南区が主催する平成27年度「私のイチ押し写真」で大賞を受賞した 坂上 和正(やすまさ)さん 相模台在住 83歳
南区で刻む 新たな景色
○…「相模川」と「木もれびの森」。南区の中で好きな場所の写真2点を応募した。うち、相模川を望む麻溝地区の名所「八景の棚―春」が、大賞を受賞。「まさか一番上の賞だとは思ってもいなかったので。光栄です」。撮る人も、見る人も違うのだから”みんな違ってみんないい”という考え。これまで積極的になれなかったコンテストだが、このほど審査した高橋ぎいちさんの「その人が何を表現しようとしているのか」を重視した審査で評価されたことは、温かく響いた。
○…きっかけを辿れば終戦後に父の使っていたカメラに触れたこと。もう70年ほど前になる。同じ写真好きな友人と写真を撮っては押し入れで真っ黒になりながら現像に勤しんだ。出版社から自動車部品会社まで様々な職業を経験。現役中は仕事に精をだし、定年後、思い出したようにカメラに触れた。縁あって市内の写真仲間に出会い再開となった。
○…20年ほど前から市内の風景写真サークル「フォト四季」に所属。月に一度は集まり講評し合い、年に数回は撮影へ遠出する。旅の際に天候は選べない。昔は敬遠していた雨の日も、「下手な曇りより中まで光が通って映る」と今では好んで撮れるように。実は、被写体はどこにでもあってそれを見つけられていないだけ。その時々の環境に対応しながら一番良い構図を見つける。長年続けてきたからこそ分かるカメラの奥深さ、面白さを今、改めて痛感している。
○…「1回みるか、何十回みるか、そのどちらかしかない」。
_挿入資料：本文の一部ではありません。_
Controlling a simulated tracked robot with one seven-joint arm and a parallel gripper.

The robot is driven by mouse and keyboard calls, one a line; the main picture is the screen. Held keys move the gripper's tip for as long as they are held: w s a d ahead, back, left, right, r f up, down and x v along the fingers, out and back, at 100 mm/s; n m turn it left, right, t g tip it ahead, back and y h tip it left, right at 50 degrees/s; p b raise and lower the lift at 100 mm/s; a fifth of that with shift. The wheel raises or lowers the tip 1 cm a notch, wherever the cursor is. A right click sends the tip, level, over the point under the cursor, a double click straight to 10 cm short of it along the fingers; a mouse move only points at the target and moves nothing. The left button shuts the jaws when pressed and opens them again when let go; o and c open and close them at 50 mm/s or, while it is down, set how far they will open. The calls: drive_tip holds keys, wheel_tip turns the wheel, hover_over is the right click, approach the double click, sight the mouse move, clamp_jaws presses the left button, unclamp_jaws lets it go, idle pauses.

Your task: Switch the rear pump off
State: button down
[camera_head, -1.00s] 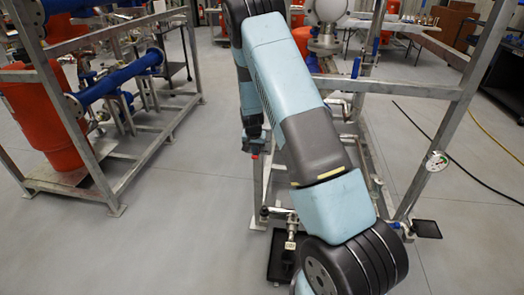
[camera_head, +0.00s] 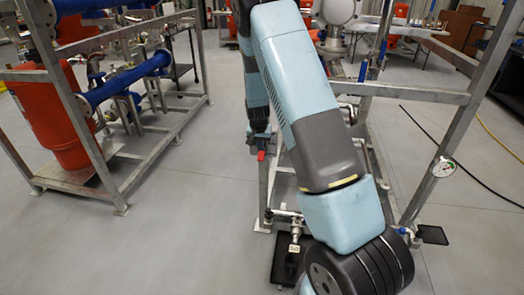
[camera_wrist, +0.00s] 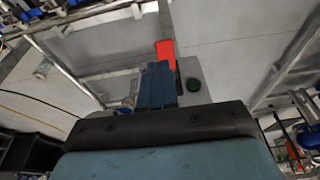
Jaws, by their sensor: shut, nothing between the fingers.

山岳写真家の田淵行男氏の残した言葉に共鳴し、それは自身の写真人生の指針ともなっている。何十回と同じ所に登って初めて分かること、見える風景に出合う喜び。「だからこれからも、何度も相模川へ足を運ぶのでしょうね」。相模原市に移り住み45年、数えきれないほど通った相模川のまたとない一瞬を、これからも切り取っていく。